1. Defendant Eugene Schneider, acting pro se, filed an answer to the first amended complaint on November 4, 2016, three days after that complaint was dismissed. See Answer to FAC (dkt. 18). Defendants John Lindquist, Rhonda Nearman, and Dennis Candy — three state employees — moved to dismiss the second amended complaint on December 14, 2016. See MTD (dkt. 24). To spare the parties the burden of further filings, the Court acts pursuant to 28 U.S.C. section 1915.
2. So, rather than overtly asserting claims on behalf of Future Insight, Inc., Finley couches those claims as her own this time around. Compare FAC (dkt. 14) at 4, with SAC at 4.
3. The same cannot be said for the claims against Defendants Schneider and American Contractors Indemnity Company. See SAC at 2. Furthermore, Finley's claim against Schneider continues to be barred by the Rooker-Feldman doctrine, as it appears to relate to an action pending in state court. See SAC at 5-6; D.C. Ct. App. v. Feldman, 460 U.S. 462, 482 (1983); Rooker v. Fidelity Trust Co., 263 U.S. 413, 416 (1923); Branson v. Nott, 62 F.3d 287, 291 (9th Cir. 1995). Finley makes no mention of what American Contractors did, but to the extent it concerns the state court action, the result is the same.

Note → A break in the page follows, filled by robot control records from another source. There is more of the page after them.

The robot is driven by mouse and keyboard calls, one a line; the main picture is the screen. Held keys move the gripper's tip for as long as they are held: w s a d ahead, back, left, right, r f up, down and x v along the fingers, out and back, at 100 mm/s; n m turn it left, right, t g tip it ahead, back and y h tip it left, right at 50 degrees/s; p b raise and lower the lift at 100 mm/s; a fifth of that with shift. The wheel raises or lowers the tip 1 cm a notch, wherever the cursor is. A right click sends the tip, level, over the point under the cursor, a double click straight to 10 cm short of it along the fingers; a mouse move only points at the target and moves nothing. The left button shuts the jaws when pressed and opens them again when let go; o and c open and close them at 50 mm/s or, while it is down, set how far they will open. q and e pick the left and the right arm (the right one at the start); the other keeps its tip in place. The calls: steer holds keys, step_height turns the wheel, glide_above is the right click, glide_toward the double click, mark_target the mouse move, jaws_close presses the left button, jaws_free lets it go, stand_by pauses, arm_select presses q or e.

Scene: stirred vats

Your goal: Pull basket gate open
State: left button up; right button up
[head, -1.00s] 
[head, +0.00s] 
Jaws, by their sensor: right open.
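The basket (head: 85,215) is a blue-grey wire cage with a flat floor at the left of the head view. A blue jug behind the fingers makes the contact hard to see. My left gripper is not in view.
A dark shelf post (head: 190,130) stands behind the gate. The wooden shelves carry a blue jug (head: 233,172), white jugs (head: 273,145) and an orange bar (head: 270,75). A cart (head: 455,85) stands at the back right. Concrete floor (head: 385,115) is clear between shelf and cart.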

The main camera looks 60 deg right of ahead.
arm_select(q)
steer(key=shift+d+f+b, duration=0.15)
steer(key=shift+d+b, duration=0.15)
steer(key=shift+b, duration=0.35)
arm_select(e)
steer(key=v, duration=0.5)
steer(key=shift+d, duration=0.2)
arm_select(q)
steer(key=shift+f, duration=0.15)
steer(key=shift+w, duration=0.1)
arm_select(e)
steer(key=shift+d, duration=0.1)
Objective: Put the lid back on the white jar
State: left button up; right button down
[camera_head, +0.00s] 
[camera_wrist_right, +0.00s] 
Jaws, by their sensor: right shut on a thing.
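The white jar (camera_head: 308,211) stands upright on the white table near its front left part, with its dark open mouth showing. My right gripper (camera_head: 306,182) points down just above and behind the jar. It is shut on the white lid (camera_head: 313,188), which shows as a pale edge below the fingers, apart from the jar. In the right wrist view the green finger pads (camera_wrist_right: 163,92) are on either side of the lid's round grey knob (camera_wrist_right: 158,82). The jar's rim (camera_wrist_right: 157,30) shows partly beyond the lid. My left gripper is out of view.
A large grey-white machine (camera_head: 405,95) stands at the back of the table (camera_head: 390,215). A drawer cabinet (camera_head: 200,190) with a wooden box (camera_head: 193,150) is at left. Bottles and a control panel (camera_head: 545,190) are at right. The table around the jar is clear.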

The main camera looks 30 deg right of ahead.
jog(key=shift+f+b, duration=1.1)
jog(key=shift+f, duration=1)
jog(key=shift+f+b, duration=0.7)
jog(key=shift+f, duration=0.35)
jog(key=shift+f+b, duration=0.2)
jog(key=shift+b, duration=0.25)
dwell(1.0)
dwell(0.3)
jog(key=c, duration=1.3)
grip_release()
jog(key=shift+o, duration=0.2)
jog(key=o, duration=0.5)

4. What is more, the complaint continues to allege that the defendant state employees acted against Future Insight, Inc. — not Finley herself. So even if those actions had some downstream effects on her, see SAC at 4, and even if they violated Future Insights federally protected rights, Finley still could not "rest h[er] claim to relief on the legal rights or interests of third parties," Warth v. Seldin, 422 U.S. 490, 499 (1975). As before, she does not have standing. See Order Dismissing FAC at 2.